To be done :: Among the lines below, keep only those from the one containing "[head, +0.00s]" through the one containing "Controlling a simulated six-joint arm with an", and reproduce them exactly.
-- BEGIN Recorded information --
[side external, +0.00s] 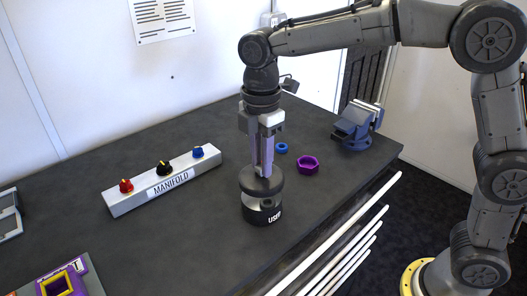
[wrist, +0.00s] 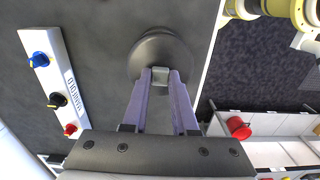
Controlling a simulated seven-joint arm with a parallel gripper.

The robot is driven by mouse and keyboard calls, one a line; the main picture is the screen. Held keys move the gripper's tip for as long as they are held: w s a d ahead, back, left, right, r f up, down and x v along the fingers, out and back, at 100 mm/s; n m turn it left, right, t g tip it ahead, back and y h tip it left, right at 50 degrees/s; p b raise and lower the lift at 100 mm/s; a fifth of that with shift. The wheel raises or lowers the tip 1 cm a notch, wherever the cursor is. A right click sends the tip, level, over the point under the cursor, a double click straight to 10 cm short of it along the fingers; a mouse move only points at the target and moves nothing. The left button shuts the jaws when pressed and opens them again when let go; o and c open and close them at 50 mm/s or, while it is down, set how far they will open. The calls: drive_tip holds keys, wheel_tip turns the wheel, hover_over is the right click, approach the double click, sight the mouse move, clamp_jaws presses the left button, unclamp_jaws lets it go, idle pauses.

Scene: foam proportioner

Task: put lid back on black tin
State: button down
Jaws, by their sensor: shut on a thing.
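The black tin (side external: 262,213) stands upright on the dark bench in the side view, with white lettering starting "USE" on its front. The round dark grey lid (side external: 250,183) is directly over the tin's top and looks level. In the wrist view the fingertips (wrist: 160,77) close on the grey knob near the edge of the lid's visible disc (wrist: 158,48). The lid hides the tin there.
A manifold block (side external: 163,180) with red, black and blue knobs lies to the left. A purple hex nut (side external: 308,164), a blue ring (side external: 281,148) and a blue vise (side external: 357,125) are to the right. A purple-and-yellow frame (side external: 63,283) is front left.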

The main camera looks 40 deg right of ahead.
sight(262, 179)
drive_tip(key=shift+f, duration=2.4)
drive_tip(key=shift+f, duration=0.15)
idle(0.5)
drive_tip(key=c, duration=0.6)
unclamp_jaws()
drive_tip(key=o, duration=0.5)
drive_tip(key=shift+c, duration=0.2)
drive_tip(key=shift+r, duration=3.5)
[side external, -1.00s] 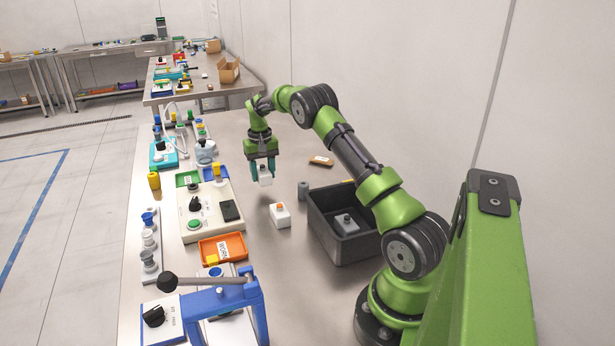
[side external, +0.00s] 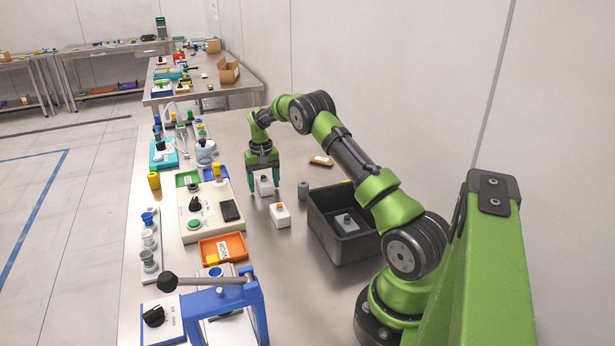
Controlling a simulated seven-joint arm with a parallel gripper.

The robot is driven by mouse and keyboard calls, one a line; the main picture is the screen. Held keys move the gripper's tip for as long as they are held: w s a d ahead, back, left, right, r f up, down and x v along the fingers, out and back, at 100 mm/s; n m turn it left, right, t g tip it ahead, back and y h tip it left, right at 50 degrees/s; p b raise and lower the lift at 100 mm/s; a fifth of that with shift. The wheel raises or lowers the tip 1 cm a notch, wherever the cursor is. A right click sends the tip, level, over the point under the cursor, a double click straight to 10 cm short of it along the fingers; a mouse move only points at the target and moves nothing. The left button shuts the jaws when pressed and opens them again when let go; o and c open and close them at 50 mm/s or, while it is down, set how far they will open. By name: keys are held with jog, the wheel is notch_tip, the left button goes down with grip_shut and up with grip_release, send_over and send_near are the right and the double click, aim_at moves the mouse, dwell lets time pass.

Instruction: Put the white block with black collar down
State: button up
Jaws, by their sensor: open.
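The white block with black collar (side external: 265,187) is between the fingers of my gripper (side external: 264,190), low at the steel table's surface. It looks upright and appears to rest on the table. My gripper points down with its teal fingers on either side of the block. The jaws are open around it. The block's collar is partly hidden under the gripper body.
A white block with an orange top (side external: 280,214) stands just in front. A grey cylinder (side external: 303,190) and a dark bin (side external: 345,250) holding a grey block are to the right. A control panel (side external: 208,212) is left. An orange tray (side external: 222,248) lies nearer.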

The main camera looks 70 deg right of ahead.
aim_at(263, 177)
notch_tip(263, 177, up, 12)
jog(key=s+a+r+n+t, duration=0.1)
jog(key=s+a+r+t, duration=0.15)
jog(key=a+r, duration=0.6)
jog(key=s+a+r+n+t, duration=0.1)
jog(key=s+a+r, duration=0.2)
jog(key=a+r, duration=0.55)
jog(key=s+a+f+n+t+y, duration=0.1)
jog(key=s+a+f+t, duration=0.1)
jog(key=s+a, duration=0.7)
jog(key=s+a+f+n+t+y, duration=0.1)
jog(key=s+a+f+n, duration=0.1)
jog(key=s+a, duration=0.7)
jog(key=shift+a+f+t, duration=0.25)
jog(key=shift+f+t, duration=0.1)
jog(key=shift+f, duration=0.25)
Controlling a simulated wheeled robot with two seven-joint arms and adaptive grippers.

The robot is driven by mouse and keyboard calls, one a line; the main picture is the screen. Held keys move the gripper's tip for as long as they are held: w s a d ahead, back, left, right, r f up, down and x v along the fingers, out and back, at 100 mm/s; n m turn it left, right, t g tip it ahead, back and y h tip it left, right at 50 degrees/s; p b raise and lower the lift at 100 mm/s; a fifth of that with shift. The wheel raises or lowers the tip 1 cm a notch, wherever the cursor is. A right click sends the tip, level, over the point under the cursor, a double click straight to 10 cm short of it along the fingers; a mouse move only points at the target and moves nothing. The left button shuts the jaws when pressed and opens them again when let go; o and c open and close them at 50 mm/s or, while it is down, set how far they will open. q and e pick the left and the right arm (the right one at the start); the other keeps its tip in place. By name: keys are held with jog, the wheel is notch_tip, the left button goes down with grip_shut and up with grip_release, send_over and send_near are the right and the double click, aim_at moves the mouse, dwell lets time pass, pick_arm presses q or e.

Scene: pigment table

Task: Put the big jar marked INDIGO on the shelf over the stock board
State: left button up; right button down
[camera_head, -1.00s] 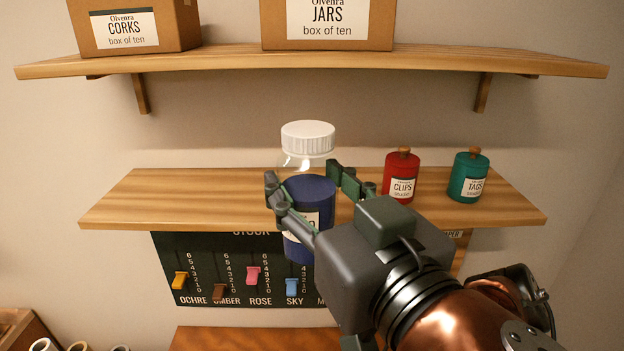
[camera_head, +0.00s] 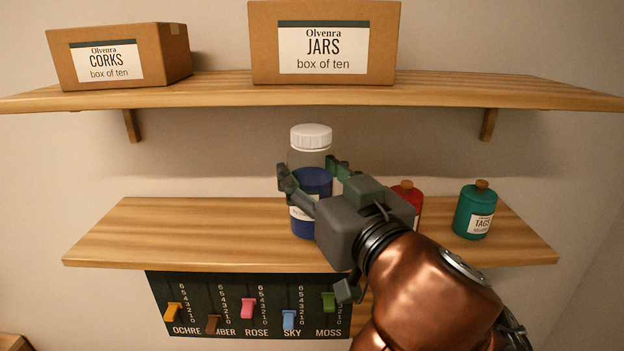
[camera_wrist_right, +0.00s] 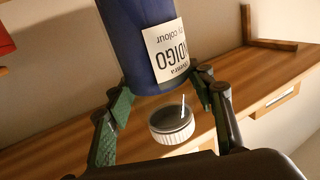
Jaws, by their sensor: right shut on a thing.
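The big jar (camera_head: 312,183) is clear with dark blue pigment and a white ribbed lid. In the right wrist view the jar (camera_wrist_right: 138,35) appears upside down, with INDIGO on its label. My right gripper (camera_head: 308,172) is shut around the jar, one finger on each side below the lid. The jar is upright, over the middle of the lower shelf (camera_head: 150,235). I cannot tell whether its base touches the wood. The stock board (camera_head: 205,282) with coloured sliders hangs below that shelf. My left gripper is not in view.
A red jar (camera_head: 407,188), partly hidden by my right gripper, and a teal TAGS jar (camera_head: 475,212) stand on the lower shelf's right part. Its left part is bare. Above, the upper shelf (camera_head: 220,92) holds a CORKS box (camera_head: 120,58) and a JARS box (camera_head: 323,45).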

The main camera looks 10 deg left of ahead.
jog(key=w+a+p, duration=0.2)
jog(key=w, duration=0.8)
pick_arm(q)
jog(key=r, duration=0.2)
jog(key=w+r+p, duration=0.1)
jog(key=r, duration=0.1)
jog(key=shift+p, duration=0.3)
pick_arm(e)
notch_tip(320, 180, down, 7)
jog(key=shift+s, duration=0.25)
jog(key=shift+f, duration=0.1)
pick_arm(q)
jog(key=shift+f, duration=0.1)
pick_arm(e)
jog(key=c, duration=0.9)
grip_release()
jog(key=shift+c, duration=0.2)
-- END Recorded information --
-- BEGIN Recorded information --
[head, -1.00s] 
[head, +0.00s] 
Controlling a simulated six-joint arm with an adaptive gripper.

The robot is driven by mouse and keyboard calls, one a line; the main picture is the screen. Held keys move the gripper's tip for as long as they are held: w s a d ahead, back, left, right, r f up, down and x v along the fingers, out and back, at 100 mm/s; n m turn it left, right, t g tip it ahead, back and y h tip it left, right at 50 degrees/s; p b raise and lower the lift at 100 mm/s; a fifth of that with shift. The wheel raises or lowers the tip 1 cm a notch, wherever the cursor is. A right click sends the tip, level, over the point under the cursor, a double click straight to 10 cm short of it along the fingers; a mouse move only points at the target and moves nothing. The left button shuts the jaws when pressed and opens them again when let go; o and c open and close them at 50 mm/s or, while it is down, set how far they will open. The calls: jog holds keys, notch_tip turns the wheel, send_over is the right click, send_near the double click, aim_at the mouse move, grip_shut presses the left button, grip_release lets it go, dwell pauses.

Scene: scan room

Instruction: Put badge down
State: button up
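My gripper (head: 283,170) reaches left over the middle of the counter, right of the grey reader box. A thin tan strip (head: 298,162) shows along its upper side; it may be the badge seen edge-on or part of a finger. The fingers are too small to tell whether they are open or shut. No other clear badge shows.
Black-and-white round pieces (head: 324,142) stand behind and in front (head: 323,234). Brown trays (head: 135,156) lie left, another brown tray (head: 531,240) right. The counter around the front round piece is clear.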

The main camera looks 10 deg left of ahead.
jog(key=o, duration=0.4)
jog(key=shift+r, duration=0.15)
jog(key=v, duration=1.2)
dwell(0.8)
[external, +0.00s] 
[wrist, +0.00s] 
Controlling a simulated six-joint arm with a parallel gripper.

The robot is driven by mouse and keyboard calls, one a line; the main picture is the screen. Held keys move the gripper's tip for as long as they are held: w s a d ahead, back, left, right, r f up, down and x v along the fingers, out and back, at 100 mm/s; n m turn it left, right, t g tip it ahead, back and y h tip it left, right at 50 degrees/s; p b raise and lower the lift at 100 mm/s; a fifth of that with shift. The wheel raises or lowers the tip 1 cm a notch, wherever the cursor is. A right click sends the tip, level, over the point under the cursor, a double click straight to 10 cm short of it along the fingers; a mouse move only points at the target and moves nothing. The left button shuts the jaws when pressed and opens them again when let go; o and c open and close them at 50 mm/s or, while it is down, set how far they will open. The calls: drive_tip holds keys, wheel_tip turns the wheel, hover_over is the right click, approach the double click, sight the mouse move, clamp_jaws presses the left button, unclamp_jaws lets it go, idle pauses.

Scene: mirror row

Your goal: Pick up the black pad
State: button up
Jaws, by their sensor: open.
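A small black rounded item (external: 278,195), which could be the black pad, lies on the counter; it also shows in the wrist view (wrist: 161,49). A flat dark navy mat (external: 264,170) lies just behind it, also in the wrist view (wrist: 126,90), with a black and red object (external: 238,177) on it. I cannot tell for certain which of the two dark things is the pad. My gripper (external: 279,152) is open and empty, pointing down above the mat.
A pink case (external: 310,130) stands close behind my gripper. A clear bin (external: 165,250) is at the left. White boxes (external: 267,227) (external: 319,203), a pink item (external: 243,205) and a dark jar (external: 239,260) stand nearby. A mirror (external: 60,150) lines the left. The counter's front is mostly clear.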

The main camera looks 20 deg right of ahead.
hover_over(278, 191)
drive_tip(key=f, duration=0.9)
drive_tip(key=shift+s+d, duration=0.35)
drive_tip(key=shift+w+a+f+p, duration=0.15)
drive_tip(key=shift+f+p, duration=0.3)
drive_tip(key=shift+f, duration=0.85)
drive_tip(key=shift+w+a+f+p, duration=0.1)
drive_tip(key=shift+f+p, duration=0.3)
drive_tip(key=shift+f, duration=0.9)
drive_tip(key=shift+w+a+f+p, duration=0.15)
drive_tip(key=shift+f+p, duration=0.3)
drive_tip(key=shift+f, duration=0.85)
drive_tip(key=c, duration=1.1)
-- END Recorded information --
Task answer ::
[head, +0.00s] 
Controlling a simulated six-joint arm with an adaptive gripper.

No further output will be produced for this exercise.